As part of her audition process, director Nikolaj Arcel took actress Alicia Vikander out drinking to see how well she could understand Danish. Vikander faked that she could understand and speak it well but at the end of the process when Arcel told her she got the part she didn't understand what he was saying until he switched to English.
The film was shot in the Danish language but in reality, according to the movie's DVD interviews, the Danish court of the time actually spoke in French and German languages.
The film's director, Nikolaj Arcel, made a Director's Statement for the picture. It reads: "A ROYAL AFFAIR is based on one of the most dramatic events in Denmark and indeed European history; whenever I used to pitch the film to foreign investors, people had a hard time believing that the story was true, that these momentous events had actually happened in the late 1700's. In Denmark however, it is taught in school, more than 15 books have been written about it (both factual and fictional) and there has even been an opera and a ballet. I feel honored and extremely lucky to finally bring the full story to the screen.
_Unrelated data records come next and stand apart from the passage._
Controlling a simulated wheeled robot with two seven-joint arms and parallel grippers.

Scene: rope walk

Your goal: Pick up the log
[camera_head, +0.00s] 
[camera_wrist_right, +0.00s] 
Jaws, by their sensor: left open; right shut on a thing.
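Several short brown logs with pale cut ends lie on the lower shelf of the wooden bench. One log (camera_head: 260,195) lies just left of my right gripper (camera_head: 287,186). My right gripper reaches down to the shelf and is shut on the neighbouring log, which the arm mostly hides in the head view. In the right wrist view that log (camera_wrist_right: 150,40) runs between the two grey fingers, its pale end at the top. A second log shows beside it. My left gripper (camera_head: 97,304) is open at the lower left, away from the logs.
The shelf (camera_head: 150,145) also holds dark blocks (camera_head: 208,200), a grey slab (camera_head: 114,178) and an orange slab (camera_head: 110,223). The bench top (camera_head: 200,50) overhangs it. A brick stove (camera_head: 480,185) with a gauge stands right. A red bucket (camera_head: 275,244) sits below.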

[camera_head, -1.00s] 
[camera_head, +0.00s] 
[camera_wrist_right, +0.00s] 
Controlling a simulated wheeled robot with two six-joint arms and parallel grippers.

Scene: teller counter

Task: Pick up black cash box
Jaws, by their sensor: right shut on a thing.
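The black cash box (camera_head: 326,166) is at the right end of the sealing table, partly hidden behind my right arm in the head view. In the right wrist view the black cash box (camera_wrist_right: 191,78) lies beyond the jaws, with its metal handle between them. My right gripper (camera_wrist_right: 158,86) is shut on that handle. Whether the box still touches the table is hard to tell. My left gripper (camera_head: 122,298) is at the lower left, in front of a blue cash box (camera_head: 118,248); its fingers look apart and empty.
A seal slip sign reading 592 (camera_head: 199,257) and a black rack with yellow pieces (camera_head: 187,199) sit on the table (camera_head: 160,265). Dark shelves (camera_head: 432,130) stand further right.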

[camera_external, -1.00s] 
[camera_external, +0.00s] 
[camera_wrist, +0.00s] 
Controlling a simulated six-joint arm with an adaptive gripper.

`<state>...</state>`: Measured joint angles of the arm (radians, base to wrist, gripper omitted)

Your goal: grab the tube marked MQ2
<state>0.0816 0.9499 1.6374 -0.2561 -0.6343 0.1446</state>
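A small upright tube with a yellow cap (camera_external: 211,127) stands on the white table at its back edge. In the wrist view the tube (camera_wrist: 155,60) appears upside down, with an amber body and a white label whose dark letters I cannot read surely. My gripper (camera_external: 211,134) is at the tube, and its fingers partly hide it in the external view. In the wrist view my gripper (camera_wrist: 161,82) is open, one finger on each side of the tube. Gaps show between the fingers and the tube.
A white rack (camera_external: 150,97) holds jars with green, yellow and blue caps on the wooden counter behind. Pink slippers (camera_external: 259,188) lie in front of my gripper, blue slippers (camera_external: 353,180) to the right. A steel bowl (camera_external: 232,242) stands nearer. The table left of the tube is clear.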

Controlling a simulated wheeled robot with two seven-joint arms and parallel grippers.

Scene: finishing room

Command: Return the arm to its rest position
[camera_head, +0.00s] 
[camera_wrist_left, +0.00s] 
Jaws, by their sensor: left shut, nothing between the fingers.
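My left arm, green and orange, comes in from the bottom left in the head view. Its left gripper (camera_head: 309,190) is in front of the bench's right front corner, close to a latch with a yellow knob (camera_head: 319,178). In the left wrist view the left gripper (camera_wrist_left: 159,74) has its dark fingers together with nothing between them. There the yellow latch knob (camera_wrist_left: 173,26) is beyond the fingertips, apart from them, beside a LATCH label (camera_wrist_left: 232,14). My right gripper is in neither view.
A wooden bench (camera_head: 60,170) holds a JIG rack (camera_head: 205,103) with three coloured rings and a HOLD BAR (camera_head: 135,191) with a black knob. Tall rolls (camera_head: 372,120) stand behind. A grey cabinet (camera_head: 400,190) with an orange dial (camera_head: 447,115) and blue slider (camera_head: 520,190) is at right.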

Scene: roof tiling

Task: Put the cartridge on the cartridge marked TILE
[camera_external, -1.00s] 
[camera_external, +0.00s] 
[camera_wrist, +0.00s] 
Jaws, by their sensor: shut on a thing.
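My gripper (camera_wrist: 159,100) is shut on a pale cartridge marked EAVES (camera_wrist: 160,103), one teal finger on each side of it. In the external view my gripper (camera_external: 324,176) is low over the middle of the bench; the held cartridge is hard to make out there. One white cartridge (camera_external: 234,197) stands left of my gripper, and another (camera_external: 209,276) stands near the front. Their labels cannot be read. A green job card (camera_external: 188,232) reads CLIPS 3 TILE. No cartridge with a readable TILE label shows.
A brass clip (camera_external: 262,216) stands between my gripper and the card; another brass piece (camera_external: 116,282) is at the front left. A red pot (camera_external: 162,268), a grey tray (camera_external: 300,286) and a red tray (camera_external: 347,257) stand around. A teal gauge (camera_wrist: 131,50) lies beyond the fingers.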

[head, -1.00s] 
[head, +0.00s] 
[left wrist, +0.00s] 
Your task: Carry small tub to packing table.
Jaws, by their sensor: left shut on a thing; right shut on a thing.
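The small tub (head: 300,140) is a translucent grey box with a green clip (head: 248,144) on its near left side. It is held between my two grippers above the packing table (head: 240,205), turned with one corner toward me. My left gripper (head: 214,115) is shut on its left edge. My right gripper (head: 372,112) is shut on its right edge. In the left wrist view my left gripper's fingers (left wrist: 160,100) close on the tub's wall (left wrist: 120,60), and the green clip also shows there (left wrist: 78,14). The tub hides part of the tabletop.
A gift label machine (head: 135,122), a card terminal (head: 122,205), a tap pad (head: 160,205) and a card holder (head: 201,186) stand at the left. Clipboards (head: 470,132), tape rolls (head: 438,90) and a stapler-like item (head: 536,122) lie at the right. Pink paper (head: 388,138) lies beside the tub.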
Tonally, I was inspired by the great epics from the 40's and 50's where films would often feel like literary works, structured around characters and the passage of time, and not clearly following the obvious screenplay roadmaps. But my creative team and I were also fired up by the idea of bringing the Scandinavian historical drama into the new century. We wanted to achieve this by adhering to a self-imposed rule; we didn't want to "show" history, didn't want to dwell pointlessly on the big official events, the fancy dresses and hairdos, or the way the food was served. Rather, we wanted people to simply experience the story through the eyes of the characters, taking the 1760's for granted. Even though the period is obviously there in the set designs, the costumes it was filmed and edited as we would have filmed and edited a film taking place in modern Copenhagen. Finally, Gabriel Yared and Cyrille Auforts' beautiful score has brought the film full circle, and home to its epic roots.".
The picture was Denmark's official submission for the Best Foreign Language Film of the Year category at the 85th Academy Awards held in 2013, where the movie won a nomination in this category, but in the end lost out to the Austrian film Amour (2012).